◆ **Aim of the task**
Give back, unchanged, the line with "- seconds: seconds", the line with "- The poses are", and every line between them, and no other line.

_____

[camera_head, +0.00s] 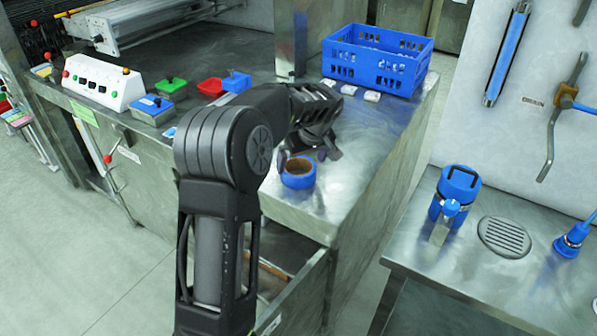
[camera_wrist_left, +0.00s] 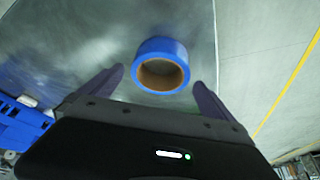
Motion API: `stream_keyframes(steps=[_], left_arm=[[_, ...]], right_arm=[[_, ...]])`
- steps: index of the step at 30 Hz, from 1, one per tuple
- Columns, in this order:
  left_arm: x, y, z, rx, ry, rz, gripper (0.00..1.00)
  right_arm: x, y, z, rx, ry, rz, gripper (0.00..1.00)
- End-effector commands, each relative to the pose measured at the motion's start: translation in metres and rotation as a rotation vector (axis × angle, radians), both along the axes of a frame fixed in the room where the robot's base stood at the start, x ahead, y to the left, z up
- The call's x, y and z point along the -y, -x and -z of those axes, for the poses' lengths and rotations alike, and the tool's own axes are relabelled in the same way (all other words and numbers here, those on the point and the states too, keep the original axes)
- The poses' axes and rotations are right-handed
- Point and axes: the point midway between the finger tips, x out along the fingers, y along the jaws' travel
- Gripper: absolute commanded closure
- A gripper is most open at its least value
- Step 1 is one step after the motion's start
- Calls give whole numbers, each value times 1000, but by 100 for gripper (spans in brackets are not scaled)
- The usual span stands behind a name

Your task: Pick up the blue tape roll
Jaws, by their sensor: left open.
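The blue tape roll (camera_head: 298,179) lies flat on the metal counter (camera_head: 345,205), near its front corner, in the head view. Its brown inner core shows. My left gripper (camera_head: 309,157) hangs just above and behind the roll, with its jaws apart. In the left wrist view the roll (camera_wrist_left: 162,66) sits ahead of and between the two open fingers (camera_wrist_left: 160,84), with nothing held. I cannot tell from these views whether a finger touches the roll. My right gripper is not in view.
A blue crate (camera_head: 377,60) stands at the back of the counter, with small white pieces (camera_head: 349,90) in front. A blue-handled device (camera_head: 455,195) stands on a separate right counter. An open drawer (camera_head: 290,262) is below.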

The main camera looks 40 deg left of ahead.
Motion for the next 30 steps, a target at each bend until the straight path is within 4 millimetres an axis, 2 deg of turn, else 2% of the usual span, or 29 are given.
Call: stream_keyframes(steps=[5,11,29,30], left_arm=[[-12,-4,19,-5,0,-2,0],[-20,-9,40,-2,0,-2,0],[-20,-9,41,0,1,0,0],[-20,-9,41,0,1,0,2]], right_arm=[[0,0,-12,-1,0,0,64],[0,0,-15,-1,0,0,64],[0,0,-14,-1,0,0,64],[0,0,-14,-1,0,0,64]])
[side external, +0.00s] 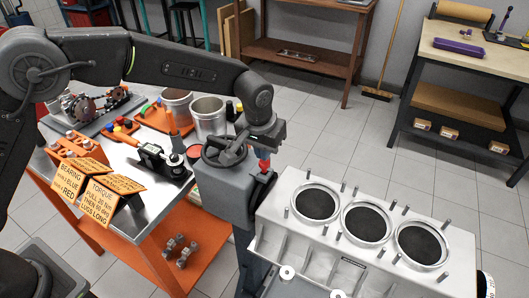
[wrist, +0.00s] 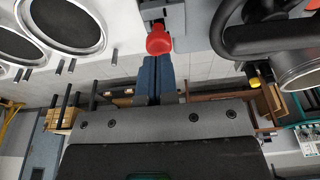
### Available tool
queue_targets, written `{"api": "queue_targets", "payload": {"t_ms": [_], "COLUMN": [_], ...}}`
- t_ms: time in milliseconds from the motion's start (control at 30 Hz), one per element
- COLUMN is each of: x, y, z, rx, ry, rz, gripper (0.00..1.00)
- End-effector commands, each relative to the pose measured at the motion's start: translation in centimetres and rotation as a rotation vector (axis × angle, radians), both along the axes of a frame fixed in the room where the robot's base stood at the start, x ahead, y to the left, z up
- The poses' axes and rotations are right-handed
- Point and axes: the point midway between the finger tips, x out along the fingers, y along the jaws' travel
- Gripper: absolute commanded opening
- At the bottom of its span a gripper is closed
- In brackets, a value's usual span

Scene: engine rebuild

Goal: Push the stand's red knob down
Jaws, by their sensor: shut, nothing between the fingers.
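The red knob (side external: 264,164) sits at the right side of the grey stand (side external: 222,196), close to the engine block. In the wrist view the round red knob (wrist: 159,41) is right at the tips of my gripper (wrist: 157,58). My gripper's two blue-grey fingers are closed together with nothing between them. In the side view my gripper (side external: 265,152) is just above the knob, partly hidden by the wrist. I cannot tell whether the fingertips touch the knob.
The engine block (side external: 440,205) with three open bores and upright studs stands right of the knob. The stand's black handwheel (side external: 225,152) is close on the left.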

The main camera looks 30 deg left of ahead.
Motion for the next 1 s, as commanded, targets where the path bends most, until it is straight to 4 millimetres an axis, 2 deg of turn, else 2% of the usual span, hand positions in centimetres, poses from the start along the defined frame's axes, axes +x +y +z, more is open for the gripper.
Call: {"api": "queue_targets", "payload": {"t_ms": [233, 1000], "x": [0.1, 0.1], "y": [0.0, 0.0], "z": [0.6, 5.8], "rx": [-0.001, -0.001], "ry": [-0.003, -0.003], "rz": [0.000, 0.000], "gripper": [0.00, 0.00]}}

_____

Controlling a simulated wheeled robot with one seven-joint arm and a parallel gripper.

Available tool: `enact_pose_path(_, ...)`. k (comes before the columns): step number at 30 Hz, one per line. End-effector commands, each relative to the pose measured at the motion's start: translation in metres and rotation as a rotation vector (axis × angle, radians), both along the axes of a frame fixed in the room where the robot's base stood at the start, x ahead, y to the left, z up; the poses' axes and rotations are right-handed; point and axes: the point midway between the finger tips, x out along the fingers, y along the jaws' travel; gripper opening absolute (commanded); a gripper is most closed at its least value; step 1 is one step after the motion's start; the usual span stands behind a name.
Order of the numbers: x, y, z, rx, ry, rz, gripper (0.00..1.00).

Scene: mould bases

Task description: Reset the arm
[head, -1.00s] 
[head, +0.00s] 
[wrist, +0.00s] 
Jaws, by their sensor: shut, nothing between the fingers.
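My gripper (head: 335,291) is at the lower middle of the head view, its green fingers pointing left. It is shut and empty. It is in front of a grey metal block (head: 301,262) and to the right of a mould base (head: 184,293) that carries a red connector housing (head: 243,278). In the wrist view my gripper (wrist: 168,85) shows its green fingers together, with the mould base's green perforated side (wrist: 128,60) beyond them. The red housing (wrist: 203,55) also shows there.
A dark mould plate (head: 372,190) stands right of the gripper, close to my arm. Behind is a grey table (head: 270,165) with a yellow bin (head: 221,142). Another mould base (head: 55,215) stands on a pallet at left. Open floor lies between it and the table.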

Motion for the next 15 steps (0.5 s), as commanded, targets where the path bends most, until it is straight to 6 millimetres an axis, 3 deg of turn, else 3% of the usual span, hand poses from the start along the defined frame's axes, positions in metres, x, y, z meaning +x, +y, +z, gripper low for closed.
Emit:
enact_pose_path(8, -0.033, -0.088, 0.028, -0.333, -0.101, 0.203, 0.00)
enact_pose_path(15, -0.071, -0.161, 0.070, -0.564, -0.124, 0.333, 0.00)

_____

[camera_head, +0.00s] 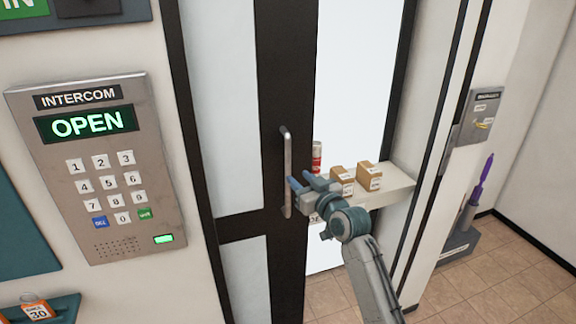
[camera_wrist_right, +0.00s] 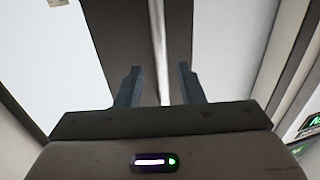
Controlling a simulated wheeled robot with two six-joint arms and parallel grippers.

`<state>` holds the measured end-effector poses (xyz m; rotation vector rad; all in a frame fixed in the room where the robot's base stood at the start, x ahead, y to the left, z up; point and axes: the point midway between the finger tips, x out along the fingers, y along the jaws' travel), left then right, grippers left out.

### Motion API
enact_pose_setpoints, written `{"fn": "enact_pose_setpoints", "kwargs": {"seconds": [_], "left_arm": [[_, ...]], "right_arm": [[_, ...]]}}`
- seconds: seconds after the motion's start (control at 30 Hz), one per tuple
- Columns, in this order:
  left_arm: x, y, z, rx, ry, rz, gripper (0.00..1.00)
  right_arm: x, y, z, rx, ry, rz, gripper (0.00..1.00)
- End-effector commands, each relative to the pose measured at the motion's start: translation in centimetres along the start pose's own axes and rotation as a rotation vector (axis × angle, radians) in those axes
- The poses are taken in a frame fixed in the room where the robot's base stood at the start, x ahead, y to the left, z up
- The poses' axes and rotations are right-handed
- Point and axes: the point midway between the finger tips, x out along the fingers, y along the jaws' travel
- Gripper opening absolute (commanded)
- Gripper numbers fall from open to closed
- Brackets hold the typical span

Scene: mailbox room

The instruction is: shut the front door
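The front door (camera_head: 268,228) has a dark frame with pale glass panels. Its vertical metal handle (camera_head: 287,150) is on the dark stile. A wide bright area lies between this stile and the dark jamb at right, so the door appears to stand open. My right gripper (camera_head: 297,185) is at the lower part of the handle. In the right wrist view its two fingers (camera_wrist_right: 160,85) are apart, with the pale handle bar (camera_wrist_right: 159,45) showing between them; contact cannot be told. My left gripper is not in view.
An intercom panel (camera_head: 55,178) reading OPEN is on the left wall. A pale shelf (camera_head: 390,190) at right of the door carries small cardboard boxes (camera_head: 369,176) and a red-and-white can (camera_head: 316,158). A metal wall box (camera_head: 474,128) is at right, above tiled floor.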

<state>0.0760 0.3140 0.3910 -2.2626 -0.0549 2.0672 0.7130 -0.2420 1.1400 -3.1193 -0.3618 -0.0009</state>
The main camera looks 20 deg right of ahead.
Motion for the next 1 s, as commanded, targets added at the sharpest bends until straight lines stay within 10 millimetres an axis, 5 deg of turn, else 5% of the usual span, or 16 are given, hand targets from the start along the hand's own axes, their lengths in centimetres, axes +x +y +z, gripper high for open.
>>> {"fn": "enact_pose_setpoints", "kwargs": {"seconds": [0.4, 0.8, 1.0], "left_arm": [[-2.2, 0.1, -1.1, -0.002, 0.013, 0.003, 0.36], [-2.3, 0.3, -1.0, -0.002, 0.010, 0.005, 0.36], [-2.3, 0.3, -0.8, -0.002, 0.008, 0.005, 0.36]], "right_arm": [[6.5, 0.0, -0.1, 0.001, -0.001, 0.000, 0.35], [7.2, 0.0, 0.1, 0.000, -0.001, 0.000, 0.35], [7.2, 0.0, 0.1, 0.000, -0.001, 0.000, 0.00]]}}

_____

◆ **Task answer**
- seconds: seconds after the motion's start (control at 30 Hz), one per tuple
- Columns, in this order:
  left_arm: x, y, z, rx, ry, rz, gripper (0.00..1.00)
  right_arm: x, y, z, rx, ry, rz, gripper (0.00..1.00)
- End-effector commands, each relative to the pose measured at the motion's start: translation in centimetres along the start pose's own axes and rotation as a rotation vector (axis × angle, radians) in those axes
- The poses are taken in a frame fixed in the room where the robot's base stood at the start, x ahead, y to the left, z up

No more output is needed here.